Whenever you shop 'til you drop, you're being watched. Not only is the mall security guard keeping an eye on you, but stores and mall designers are observing you too.

What they learn from your shopping habits helps them determine how to plan the next shopping mall and dig straight for your wallet.

"Shoppers are very pressed for time, so we have helped save them time while shopping and making their purchases," says Robert Gibbs, founder of Gibbs Planning, a mall design company headquartered in Birmingham, Mich. "We're responding to what shoppers really want."

Some of these changes have included displaying items by color and size, and installing cash registers that complete the entire credit card transaction without carbon copies.

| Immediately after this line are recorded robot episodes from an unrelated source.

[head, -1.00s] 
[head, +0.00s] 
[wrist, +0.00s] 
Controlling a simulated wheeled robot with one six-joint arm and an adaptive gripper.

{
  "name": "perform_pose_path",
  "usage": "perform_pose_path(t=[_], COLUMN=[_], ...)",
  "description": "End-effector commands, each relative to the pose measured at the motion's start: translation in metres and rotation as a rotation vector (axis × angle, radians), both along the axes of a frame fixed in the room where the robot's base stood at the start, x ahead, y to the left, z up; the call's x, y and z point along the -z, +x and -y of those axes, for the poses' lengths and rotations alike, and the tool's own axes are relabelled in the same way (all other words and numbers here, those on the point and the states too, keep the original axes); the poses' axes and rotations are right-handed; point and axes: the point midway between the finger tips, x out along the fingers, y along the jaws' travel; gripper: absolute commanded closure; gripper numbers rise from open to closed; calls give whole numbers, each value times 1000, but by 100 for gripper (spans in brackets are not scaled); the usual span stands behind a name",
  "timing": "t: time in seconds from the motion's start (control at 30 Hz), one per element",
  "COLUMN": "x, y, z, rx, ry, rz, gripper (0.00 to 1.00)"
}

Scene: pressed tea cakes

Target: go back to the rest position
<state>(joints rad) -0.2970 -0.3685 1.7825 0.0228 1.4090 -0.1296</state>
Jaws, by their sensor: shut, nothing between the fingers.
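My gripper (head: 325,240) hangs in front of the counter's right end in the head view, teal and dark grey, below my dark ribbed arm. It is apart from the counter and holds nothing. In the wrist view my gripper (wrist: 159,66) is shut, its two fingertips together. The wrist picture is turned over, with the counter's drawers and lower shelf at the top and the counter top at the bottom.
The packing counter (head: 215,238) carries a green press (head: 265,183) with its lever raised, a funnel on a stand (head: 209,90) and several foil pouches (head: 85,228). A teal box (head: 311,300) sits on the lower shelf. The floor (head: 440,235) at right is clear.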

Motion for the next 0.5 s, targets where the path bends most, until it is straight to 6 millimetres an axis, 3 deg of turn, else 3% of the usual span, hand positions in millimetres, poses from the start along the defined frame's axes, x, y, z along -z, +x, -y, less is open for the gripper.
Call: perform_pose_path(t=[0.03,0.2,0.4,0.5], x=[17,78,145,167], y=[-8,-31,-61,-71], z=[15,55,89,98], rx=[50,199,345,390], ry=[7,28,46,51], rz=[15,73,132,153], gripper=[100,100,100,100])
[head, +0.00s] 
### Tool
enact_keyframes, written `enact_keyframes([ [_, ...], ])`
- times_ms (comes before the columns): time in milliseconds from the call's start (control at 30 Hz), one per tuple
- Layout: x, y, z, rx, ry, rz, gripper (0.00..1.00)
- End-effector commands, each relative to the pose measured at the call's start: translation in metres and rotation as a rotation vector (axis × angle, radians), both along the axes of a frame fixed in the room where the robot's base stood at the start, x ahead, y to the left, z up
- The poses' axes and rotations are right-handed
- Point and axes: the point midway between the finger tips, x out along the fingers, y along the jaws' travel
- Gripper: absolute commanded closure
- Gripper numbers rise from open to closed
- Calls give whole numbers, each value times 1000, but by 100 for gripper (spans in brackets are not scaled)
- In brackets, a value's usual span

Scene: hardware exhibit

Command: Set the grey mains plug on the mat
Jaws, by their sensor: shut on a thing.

A "Welcome" sign of the times
However, there is more to designers' plans than making shopping quicker. They are also changing the overall design of malls and individual stores, so shoppers feel welcome to spend their cash.

"Everyone's so hurried. You've got to make people slow down and stay longer," says John Schallert, who consults stores on their merchandise and layout. He says that mall designers are starting to make the shopping centers feel more "homey."

One way of doing this is by adding comfortable chairs and area rugs. Taking a load off in a place that feels like your living room gives shoppers a resurgence of energy to keep spending.

"Loitering is OK," says Jeffery Gunning, an architect who specializes in mall design for RTKL, in Dallas.

"The old thought that, 'If they're sitting, they aren't shopping,' just isn't true anymore," Gibb says.

Let me entertain you
Another way of welcoming the shoppers is "shoppertainment," according to Gunning. Malls are adding movie theaters, extensive food courts and restaurants, even amusement rides to encourage people to stay longer or come back when they are ready to buy.

There is also a trend toward theme malls. Gunning cites a mall in Denver that's designed to look like a mountain lodge and a mall in Tampa, Fla. that gives shoppers a feel of walking down Main Street while inside the mall. This includes stores altering their storefronts with streetlights and doors.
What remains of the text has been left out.